(EXERCISE TASK): Write out the entire listing below exactly as it appears, minus any pictures.

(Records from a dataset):
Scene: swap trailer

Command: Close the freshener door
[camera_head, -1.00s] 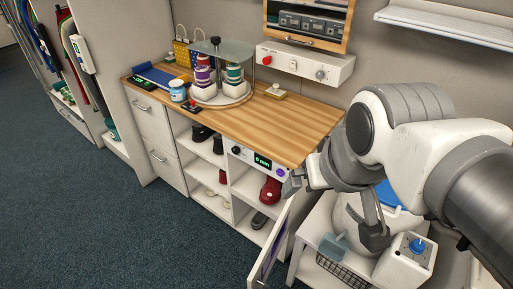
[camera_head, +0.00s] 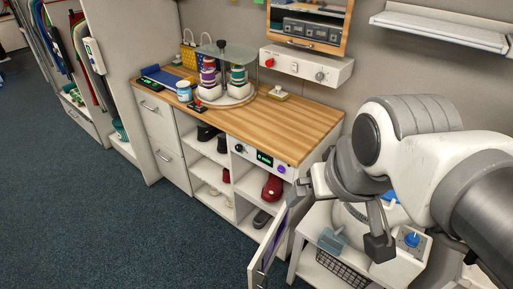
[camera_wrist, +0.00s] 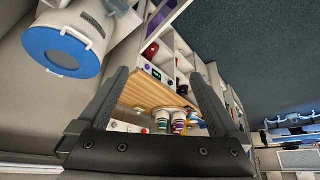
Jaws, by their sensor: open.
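The freshener is the shoe cabinet under the wooden counter, with a control panel (camera_head: 262,160) showing a green display. Its white door (camera_head: 268,250) stands open at the cabinet's right side, jutting forward, with a handle along its outer edge. Red shoes (camera_head: 272,187) and other shoes sit in the open compartments. My gripper (camera_head: 300,188) is near the top of the door in the head view; contact cannot be told. In the wrist view my gripper (camera_wrist: 158,76) has its two fingers wide apart with nothing held. The door (camera_wrist: 163,14) shows at the top there.
A white low stand (camera_head: 308,265) with a wire basket and a blue-topped device is right of the door. Carpet (camera_head: 130,220) in front of the cabinet is clear.

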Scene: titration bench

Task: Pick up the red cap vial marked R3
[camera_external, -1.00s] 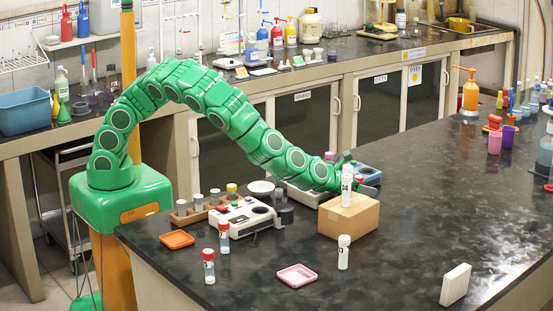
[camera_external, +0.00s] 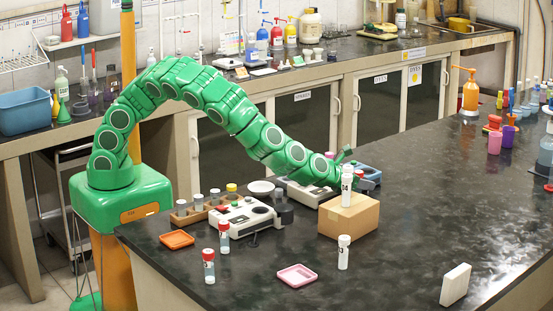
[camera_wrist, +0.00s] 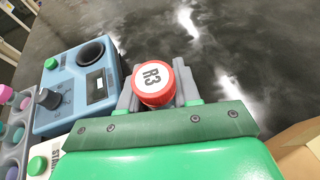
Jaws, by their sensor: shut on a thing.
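In the wrist view a red cap vial marked R3 (camera_wrist: 154,82) sits between the two grey fingers of my gripper (camera_wrist: 157,90). The fingers are shut on it from both sides, and its cap faces the camera. The vial's body below the cap is hidden. In the external view my green arm reaches over the bench to behind the cardboard box.
A cardboard box (camera_external: 349,216) bears a white-capped vial marked 04 (camera_external: 346,186). A blue device (camera_wrist: 75,88) is left of my gripper in the wrist view. Two red-capped vials (camera_external: 209,266) (camera_external: 224,237) and a pink tray (camera_external: 297,275) stand at the front.

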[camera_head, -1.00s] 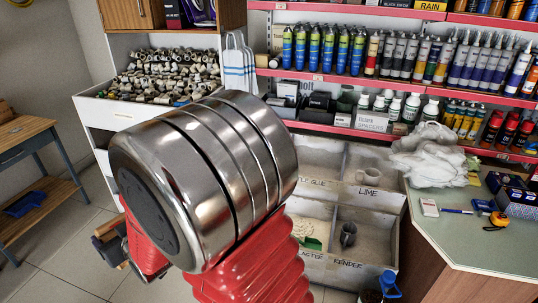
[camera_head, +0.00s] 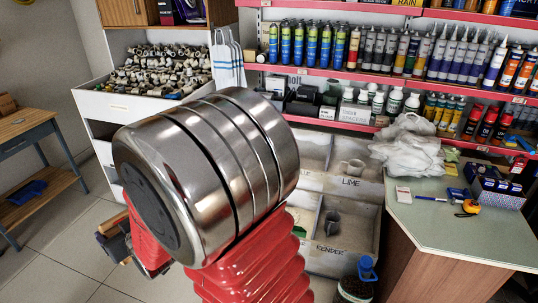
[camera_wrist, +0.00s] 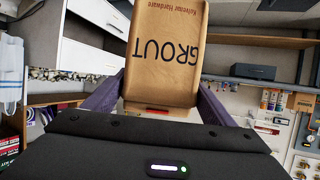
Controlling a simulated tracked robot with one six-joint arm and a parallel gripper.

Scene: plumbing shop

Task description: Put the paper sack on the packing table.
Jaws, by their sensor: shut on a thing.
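A brown paper sack (camera_wrist: 165,50) marked GROUT is in the wrist view. My gripper (camera_wrist: 160,103) is shut on it, with a purple finger at each side of the sack. The sack's top end runs out of the picture. In the head view my arm fills the middle, and I cannot make out the gripper or the sack there. A wooden table (camera_head: 22,126) with blue-grey legs stands at the far left, cut off by the picture edge. It may be the packing table; the frames do not label it.
A counter (camera_head: 440,222) with tape, a box and crumpled white plastic (camera_head: 410,155) stands at the right. Labelled bins (camera_head: 345,262) and red-edged shelves of tubes line the back. A white bin unit (camera_head: 110,110) of fittings stands left. Tiled floor is free between it and the wooden table.

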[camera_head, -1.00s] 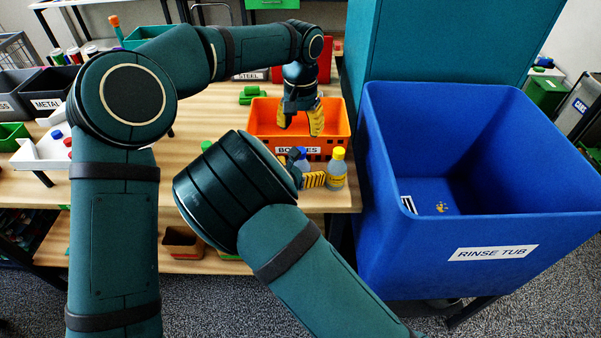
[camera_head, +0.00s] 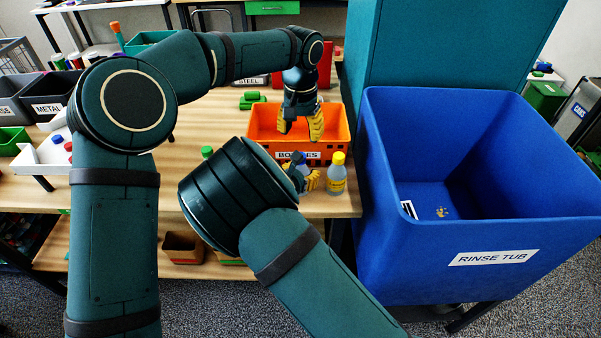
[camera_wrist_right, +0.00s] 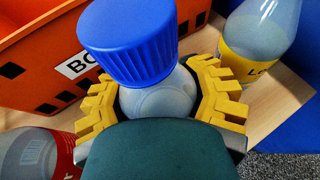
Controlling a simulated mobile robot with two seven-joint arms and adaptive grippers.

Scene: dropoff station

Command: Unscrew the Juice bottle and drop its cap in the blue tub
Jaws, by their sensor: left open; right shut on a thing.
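My right gripper (camera_head: 306,179) is shut on a clear bottle with a blue cap (camera_wrist_right: 128,40). The bottle (camera_wrist_right: 158,100) stands upright between the yellow fingers in the right wrist view, its cap on and above them. Its label is hidden, so I cannot tell whether it reads Juice. In the head view my right wrist hides part of it. My left gripper (camera_head: 300,124) is open and empty, pointing down over the front of the orange bin. The blue tub (camera_head: 480,285), marked RINSE TUB, stands right of the table.
The orange bin (camera_head: 335,150), labelled as a bottle bin, is behind the held bottle. A yellow-capped bottle (camera_head: 337,178) stands close on its right. A red-labelled bottle (camera_wrist_right: 30,155) is at the lower left of the wrist view. A teal block (camera_head: 450,40) rises behind the tub.

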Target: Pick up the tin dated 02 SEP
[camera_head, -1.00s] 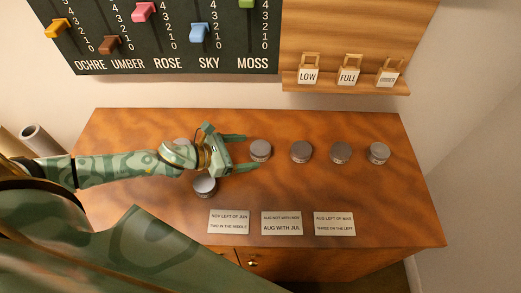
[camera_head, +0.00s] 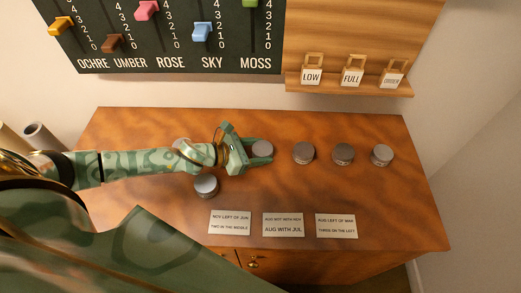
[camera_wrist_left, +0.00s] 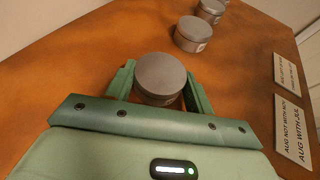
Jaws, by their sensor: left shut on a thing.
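My left gripper (camera_head: 258,151) reaches in from the left over the table. Its two fingers are shut on a round grey tin (camera_head: 262,148), one finger on each side, and the tin appears to rest on the tabletop. In the left wrist view the same tin (camera_wrist_left: 160,76) sits between the green fingers (camera_wrist_left: 160,90). Its date label is not readable from here. More grey tins stand to the right in a row: one (camera_head: 304,152), another (camera_head: 343,153) and the rightmost (camera_head: 382,154). My right gripper is not in view.
Another tin (camera_head: 206,185) stands below my left forearm, and one (camera_head: 181,144) is partly hidden behind it. Three cards (camera_head: 283,224) lie along the table's front. A shelf (camera_head: 350,85) with small tagged blocks is on the wall behind.

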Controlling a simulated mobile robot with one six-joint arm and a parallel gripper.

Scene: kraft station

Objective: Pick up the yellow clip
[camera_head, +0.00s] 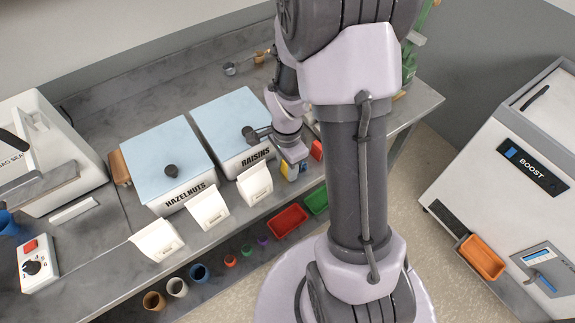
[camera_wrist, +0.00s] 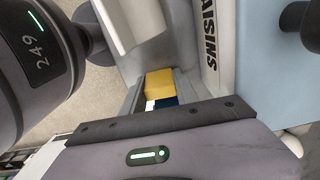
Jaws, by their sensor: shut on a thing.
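The yellow clip (camera_wrist: 159,82) shows in the wrist view as a yellow block between the two fingers of my gripper (camera_wrist: 160,90). My gripper is shut on it. A dark blue and white part shows just below the yellow, closer to the palm; I cannot tell whether it belongs to the clip. In the head view, a small bit of yellow (camera_head: 284,169) shows under my gripper (camera_head: 291,166), by the front of the raisins bin. My gripper and arm hide most of it there.
The raisins bin (camera_head: 227,117) and hazelnuts bin (camera_head: 163,151) stand close to my gripper, with white bag-like holders (camera_head: 255,184) before them. A red item (camera_head: 316,150) is just right of my gripper. Red (camera_head: 288,221) and green trays sit lower.

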(RESULT):
Scene: swap trailer

Command: Close the freshener door
[camera_head, -1.00s] 
[camera_head, +0.00s] 
[camera_wrist, +0.00s] 
Jaws, by their sensor: open.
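The freshener is the shoe cabinet under the wooden counter, with a control panel (camera_head: 262,160) showing a green display. Its white door (camera_head: 268,250) stands open at the cabinet's right side, jutting forward, with a handle along its outer edge. Red shoes (camera_head: 272,187) and other shoes sit in the open compartments. My gripper (camera_head: 300,188) is near the top of the door in the head view; contact cannot be told. In the wrist view my gripper (camera_wrist: 158,76) has its two fingers wide apart with nothing held. The door (camera_wrist: 163,14) shows at the top there.
A white low stand (camera_head: 308,265) with a wire basket and a blue-topped device is right of the door. Carpet (camera_head: 130,220) in front of the cabinet is clear.

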Scene: titration bench

Task: Pick up the red cap vial marked R3
[camera_external, -1.00s] 
[camera_external, +0.00s] 
[camera_wrist, +0.00s] 
Jaws, by their sensor: shut on a thing.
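In the wrist view a red cap vial marked R3 (camera_wrist: 154,82) sits between the two grey fingers of my gripper (camera_wrist: 157,90). The fingers are shut on it from both sides, and its cap faces the camera. The vial's body below the cap is hidden. In the external view my green arm reaches over the bench to behind the cardboard box.
A cardboard box (camera_external: 349,216) bears a white-capped vial marked 04 (camera_external: 346,186). A blue device (camera_wrist: 75,88) is left of my gripper in the wrist view. Two red-capped vials (camera_external: 209,266) (camera_external: 224,237) and a pink tray (camera_external: 297,275) stand at the front.

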[camera_head, -1.00s] 
[camera_head, +0.00s] 
[camera_wrist, +0.00s] 
Controlling a simulated tracked robot with one six-joint arm and a parallel gripper.

Scene: plumbing shop

Task description: Put the paper sack on the packing table.
Jaws, by their sensor: shut on a thing.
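A brown paper sack (camera_wrist: 165,50) marked GROUT is in the wrist view. My gripper (camera_wrist: 160,103) is shut on it, with a purple finger at each side of the sack. The sack's top end runs out of the picture. In the head view my arm fills the middle, and I cannot make out the gripper or the sack there. A wooden table (camera_head: 22,126) with blue-grey legs stands at the far left, cut off by the picture edge. It may be the packing table; the frames do not label it.
A counter (camera_head: 440,222) with tape, a box and crumpled white plastic (camera_head: 410,155) stands at the right. Labelled bins (camera_head: 345,262) and red-edged shelves of tubes line the back. A white bin unit (camera_head: 110,110) of fittings stands left. Tiled floor is free between it and the wooden table.

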[camera_head, -1.00s] 
[camera_head, +0.00s] 
[camera_wrist_right, +0.00s] 
Controlling a simulated mobile robot with two seven-joint arms and adaptive grippers.

Scene: dropoff station

Command: Unscrew the Juice bottle and drop its cap in the blue tub
Jaws, by their sensor: left open; right shut on a thing.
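My right gripper (camera_head: 306,179) is shut on a clear bottle with a blue cap (camera_wrist_right: 128,40). The bottle (camera_wrist_right: 158,100) stands upright between the yellow fingers in the right wrist view, its cap on and above them. Its label is hidden, so I cannot tell whether it reads Juice. In the head view my right wrist hides part of it. My left gripper (camera_head: 300,124) is open and empty, pointing down over the front of the orange bin. The blue tub (camera_head: 480,285), marked RINSE TUB, stands right of the table.
The orange bin (camera_head: 335,150), labelled as a bottle bin, is behind the held bottle. A yellow-capped bottle (camera_head: 337,178) stands close on its right. A red-labelled bottle (camera_wrist_right: 30,155) is at the lower left of the wrist view. A teal block (camera_head: 450,40) rises behind the tub.

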Target: Pick up the tin dated 02 SEP
[camera_head, -1.00s] 
[camera_head, +0.00s] 
[camera_wrist_left, +0.00s] 
Jaws, by their sensor: left shut on a thing.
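My left gripper (camera_head: 258,151) reaches in from the left over the table. Its two fingers are shut on a round grey tin (camera_head: 262,148), one finger on each side, and the tin appears to rest on the tabletop. In the left wrist view the same tin (camera_wrist_left: 160,76) sits between the green fingers (camera_wrist_left: 160,90). Its date label is not readable from here. More grey tins stand to the right in a row: one (camera_head: 304,152), another (camera_head: 343,153) and the rightmost (camera_head: 382,154). My right gripper is not in view.
Another tin (camera_head: 206,185) stands below my left forearm, and one (camera_head: 181,144) is partly hidden behind it. Three cards (camera_head: 283,224) lie along the table's front. A shelf (camera_head: 350,85) with small tagged blocks is on the wall behind.

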Controlling a simulated mobile robot with one six-joint arm and a parallel gripper.

Scene: kraft station

Objective: Pick up the yellow clip
[camera_head, +0.00s] 
[camera_wrist, +0.00s] 
Jaws, by their sensor: shut on a thing.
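The yellow clip (camera_wrist: 159,82) shows in the wrist view as a yellow block between the two fingers of my gripper (camera_wrist: 160,90). My gripper is shut on it. A dark blue and white part shows just below the yellow, closer to the palm; I cannot tell whether it belongs to the clip. In the head view, a small bit of yellow (camera_head: 284,169) shows under my gripper (camera_head: 291,166), by the front of the raisins bin. My gripper and arm hide most of it there.
The raisins bin (camera_head: 227,117) and hazelnuts bin (camera_head: 163,151) stand close to my gripper, with white bag-like holders (camera_head: 255,184) before them. A red item (camera_head: 316,150) is just right of my gripper. Red (camera_head: 288,221) and green trays sit lower.

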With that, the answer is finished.